The fourth film in the Underworld series, Awakening starts off with the vampire and lycan communities being exposed and the humans declaring an all-out war against them. During the purge, vampire Selene (Beckinsale) and hybrid Michael are taken captive and cryogenically frozen. Selene awakens twelve years later in a lab to discover that the humans have won and the remaining vampires and lycans have been driven deep into hiding. While searching for any evidence of Michael’s fate, she runs into the young girl who freed her from the lab, her hybrid daughter, who is being tracked by people desperate to get her back.     

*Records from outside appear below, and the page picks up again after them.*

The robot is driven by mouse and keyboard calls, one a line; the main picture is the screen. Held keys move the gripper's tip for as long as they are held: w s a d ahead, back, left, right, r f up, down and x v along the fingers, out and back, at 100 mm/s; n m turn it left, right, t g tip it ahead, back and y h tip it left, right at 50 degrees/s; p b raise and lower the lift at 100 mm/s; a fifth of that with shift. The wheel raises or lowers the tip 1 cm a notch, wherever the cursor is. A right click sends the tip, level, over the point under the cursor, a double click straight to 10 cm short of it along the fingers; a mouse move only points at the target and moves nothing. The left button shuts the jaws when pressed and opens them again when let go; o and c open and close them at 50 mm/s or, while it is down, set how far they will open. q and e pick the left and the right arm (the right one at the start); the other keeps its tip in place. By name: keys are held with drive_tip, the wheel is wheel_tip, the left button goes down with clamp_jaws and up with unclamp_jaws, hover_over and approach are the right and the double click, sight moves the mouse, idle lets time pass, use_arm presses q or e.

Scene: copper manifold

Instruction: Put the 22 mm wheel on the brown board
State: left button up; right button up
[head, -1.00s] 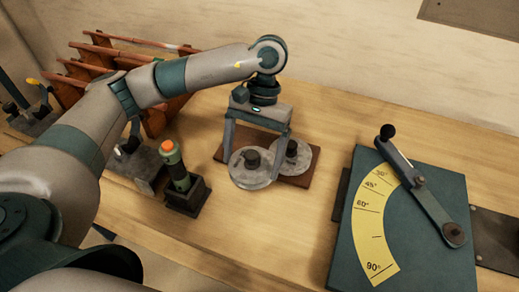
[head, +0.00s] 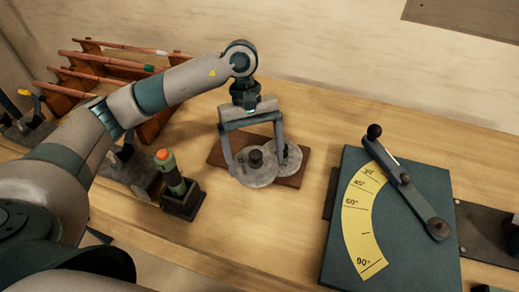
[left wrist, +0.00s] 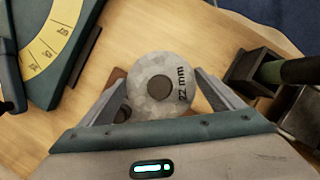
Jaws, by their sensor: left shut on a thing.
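The 22 mm wheel (head: 254,176) is a grey disc with a dark hub; its "22 mm" label shows in the left wrist view (left wrist: 160,72). My left gripper (head: 255,166) is shut on it, one finger on each side. The wheel is over the brown board (head: 290,182), roughly level; I cannot tell whether it touches anything below. A second grey wheel (head: 293,160) lies at the right part of the board, partly covered by the held wheel and a finger. My right gripper is not in view.
A green-bodied tool with an orange top (head: 170,168) stands in a dark holder left of the board. A teal plate with a yellow angle scale (head: 360,215) and lever is at the right. A wooden rack (head: 95,68) with copper tubes stands at the back left.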

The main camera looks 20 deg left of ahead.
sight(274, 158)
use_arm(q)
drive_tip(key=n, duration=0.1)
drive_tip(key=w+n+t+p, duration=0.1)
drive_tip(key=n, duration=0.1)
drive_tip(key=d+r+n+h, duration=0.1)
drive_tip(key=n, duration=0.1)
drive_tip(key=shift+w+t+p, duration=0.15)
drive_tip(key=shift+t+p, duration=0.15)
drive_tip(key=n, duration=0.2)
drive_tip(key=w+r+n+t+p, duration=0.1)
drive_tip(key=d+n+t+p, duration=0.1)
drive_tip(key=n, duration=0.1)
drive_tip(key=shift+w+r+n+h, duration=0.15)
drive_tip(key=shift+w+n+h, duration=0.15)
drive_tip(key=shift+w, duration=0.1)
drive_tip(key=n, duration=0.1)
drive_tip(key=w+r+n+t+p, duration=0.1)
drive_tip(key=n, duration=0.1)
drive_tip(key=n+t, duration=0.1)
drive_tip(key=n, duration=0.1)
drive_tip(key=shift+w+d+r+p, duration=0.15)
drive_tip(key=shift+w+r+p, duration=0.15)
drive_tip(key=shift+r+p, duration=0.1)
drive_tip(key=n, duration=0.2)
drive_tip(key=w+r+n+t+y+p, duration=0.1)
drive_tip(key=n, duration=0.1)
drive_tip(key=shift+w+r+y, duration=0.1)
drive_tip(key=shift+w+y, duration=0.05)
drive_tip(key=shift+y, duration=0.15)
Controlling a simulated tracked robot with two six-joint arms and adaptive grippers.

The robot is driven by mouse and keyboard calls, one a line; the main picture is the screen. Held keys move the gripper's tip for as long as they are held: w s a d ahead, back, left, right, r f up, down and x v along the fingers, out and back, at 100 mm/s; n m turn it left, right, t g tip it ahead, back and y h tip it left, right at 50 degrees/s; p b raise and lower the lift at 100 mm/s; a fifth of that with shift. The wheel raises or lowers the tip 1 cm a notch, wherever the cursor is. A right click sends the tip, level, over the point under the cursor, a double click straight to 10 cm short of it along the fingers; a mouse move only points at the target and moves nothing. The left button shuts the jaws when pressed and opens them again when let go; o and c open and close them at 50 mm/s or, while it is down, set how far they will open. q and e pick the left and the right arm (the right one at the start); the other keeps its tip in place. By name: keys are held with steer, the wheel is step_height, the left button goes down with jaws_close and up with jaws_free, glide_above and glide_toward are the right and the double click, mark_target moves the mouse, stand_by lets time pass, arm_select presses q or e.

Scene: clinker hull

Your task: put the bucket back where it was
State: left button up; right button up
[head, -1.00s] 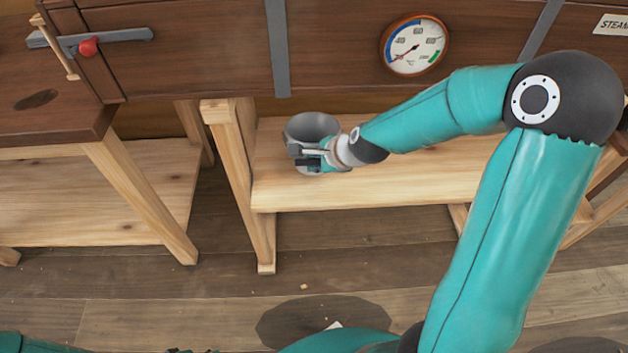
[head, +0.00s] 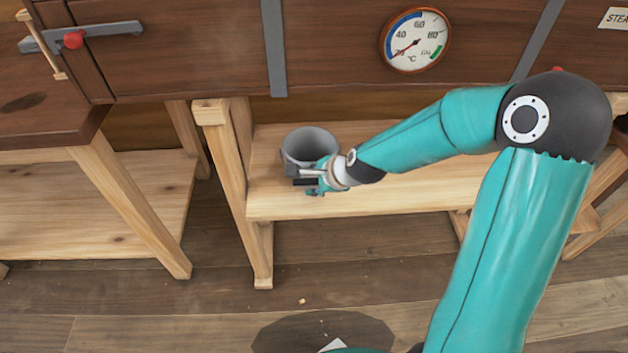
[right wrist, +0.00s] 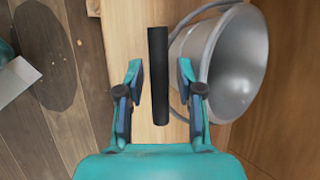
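The grey metal bucket (head: 310,143) stands upright on the low wooden shelf (head: 420,187) under the long wooden box. In the right wrist view the bucket (right wrist: 238,62) is on the right, its mouth facing the camera. Its bail carries a black grip (right wrist: 158,75). My right gripper (head: 308,181) is at the bucket's near side. In the wrist view the fingers of this gripper (right wrist: 161,80) stand apart on either side of the black grip, with gaps between. My left gripper is not in view.
The wooden box with a round temperature gauge (head: 415,40) is close above the shelf. A trestle leg (head: 235,180) stands left of the bucket. A workbench (head: 50,115) is at the left. The shelf right of the bucket is partly hidden by my arm.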

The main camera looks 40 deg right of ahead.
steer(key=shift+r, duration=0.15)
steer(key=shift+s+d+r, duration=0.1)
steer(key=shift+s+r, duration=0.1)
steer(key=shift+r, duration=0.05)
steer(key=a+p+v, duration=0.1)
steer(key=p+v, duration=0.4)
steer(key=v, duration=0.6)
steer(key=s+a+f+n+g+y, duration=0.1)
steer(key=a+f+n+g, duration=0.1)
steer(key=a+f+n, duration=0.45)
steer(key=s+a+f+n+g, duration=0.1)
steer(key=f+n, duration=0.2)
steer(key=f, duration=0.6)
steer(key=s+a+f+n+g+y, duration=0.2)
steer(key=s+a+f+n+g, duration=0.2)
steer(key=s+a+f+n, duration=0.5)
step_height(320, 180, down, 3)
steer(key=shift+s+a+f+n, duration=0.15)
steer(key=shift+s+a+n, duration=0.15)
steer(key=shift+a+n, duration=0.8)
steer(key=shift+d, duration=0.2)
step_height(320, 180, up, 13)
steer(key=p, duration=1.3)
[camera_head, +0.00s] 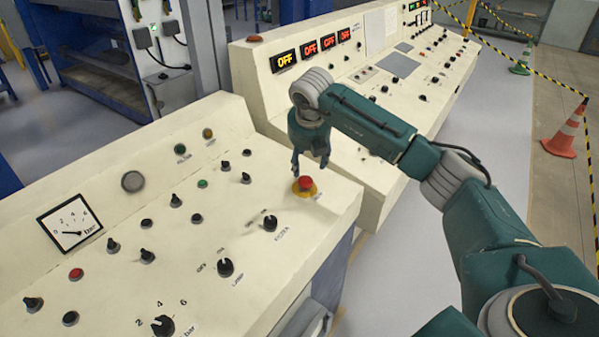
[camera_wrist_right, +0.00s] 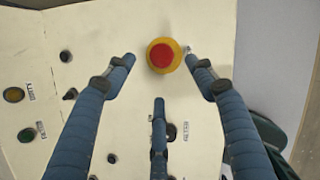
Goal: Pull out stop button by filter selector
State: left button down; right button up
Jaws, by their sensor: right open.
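The stop button (camera_head: 305,184) is a red mushroom head on a yellow round base near the right edge of the near cream console. It also shows in the right wrist view (camera_wrist_right: 159,54), at the top centre between my fingers. My right gripper (camera_head: 310,165) is open and points down just above the button. Its fingers show no clear contact with the red head. A black selector knob (camera_head: 270,223), with a small label below it, sits in front of the button. I cannot read which label names the filter. My left gripper is not in view.
Several other knobs and buttons stand on the near console, such as a black knob (camera_head: 225,267) and a pressure gauge (camera_head: 70,222). A second console (camera_head: 400,70) with lit OFF displays stands behind. An orange cone (camera_head: 565,133) stands on the floor at right.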

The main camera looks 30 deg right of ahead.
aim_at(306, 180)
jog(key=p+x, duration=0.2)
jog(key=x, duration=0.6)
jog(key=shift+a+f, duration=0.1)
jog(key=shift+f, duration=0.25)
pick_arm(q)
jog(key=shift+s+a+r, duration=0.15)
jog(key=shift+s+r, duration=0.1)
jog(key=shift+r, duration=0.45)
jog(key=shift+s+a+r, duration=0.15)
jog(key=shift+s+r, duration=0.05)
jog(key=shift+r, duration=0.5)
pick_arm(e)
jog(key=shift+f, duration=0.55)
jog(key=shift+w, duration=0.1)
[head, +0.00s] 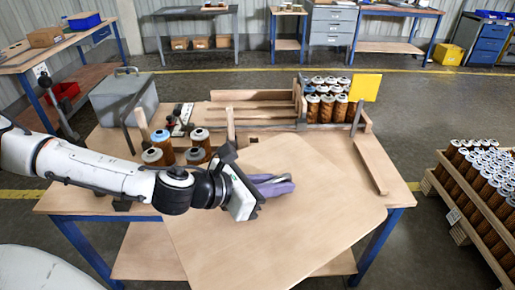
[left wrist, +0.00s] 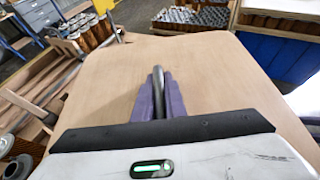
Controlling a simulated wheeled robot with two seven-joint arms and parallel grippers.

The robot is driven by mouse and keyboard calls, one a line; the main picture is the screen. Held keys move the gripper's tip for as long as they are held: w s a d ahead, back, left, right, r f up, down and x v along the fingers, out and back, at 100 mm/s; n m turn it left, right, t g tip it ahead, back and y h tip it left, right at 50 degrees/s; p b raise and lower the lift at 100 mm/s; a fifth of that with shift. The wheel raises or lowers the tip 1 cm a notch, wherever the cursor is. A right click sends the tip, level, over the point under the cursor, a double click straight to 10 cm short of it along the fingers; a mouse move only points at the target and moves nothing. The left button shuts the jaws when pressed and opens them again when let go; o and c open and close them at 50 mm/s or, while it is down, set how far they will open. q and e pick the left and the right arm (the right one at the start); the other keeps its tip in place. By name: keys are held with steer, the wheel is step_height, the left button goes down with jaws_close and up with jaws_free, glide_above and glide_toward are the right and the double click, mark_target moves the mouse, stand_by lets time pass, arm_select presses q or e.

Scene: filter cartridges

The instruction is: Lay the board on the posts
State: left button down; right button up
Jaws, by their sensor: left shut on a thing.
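The board (head: 290,230) is a large pale wooden panel with rounded corners, lying across the right half of the worktable and past its front edge. I cannot tell whether it rests on the table or hangs just above it. My left gripper (head: 284,184), with purple fingers, is over the board's upper part. In the left wrist view its fingers (left wrist: 157,85) close around a dark grey bar handle, and the board (left wrist: 205,75) spreads out beneath. Upright wooden posts (head: 230,125) stand behind the board, one of them farther left (head: 141,122). My right gripper is not in view.
Brown cartridges with pale caps (head: 198,142) stand left of the board. More fill a wooden rack (head: 325,95) at the back, beside a yellow plate (head: 366,87). A grey case (head: 124,95) sits back left. A crate of cartridges (head: 480,190) stands at the right.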

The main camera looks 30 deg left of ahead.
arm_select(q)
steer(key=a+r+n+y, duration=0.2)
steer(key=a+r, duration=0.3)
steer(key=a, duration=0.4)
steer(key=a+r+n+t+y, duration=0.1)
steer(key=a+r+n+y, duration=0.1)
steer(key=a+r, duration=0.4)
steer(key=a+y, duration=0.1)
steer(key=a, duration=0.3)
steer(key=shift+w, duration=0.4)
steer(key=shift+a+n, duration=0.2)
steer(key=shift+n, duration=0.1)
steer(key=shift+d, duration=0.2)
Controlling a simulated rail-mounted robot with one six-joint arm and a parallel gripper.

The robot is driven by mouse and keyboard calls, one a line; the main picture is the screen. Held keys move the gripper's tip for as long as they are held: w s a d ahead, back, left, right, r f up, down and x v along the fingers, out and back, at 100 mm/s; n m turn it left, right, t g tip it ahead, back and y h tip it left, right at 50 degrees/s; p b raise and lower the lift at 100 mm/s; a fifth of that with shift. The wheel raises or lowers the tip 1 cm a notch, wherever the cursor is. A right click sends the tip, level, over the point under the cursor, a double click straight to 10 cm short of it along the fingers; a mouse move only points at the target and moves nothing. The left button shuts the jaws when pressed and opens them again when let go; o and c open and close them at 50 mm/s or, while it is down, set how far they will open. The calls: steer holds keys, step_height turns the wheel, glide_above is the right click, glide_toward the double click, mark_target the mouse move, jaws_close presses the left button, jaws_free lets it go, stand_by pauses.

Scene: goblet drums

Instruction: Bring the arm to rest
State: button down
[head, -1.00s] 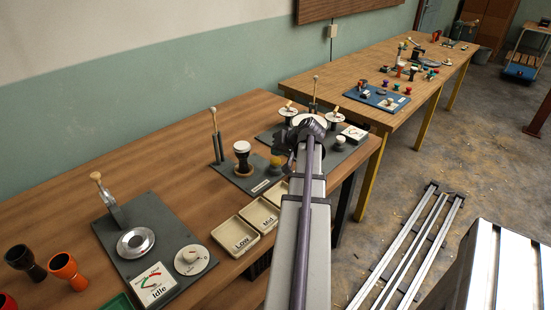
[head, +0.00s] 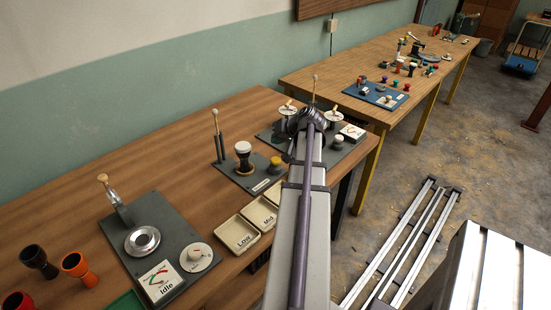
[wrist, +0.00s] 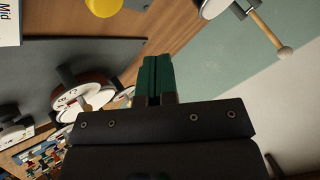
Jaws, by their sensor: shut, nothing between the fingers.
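My gripper (wrist: 158,78) shows in the wrist view as two green fingers pressed together with nothing between them. It hangs in the air above the wooden table and the dark grey board. In the head view my arm reaches forward over the near table (head: 150,150), and its own links hide the fingers. A black-and-white goblet drum (head: 243,156) stands upright on a grey board, left of the arm's end.
The Low tray (head: 236,234) and Mid tray (head: 261,211) lie left of my arm. A tuning board (head: 178,225) with a dial reading Idle and loose drums (head: 78,267) are at left. Lever fixtures (head: 289,109) stand close around the arm's end. The far table (head: 345,75) holds small parts.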

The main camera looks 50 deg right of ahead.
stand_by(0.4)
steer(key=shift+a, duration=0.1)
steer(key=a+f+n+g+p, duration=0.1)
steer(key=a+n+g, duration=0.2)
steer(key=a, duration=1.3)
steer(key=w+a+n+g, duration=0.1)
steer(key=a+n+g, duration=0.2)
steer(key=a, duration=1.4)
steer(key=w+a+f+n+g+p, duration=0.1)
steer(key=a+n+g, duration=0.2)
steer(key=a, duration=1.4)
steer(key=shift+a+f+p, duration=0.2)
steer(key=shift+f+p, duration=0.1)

Beckinsale doesn’t seem very interested in being in the film. She’s ok when she’s fighting, mainly because the camera’s moving too quickly for you to keep tabs on her, but when the action settles down into an emotional moment, she seems bored at best. Her character barely seems fazed by her lost twelve years or by the fact that she now has a daughter. She has a going-through-the-motions vibe going on, which is completely at odds with the heightened stakes she’s up against. That being said, the sheer amount of bodies she leaves strewn in her wake is highly gratifying, as is the image of her brandishing her twin guns while defying gravity.

The film is flashy but confusing, and this confusion doesn’t stem from a lack of prior knowledge of the series, but by shoddy storytelling and lazy acting. The direction doesn’t get a free pass either. The rapid, choppy fight scenes look impressive but are nonetheless infuriating, especially when they make the logistics of the more important killings vaguer than they already are.

On the plus side, though, the stunts have a sort of balletic quality to them. When Selene jumps off of buildings or over fences, she could almost be mistaken for a dancer if not for her bright blue irises and icy expression. Also, the lycans look like a feral version of Xmen’s Beast and while they aren’t particularly scary, the scenes where they transform from humans to werewolves are pretty cool.

The most irritating thing is how the human versus vampire/lycan war was almost completely ignored. It was used almost solely as a set up for Selene to be captured, completely sidestepping a perfect opportunity to forge a connection between the film universe and the real world. This ethnic cleansing war should have, at the very least, struck a political and emotional chord with the audience. And while a twist in the middle of the film does bring the story back around to how the vampires and lycans dealt with the war, it’s overshadowed by the onscreen bloodbath.

If you’re a fan of the previous Underworld film, this one is more of the same and may be worth a watch.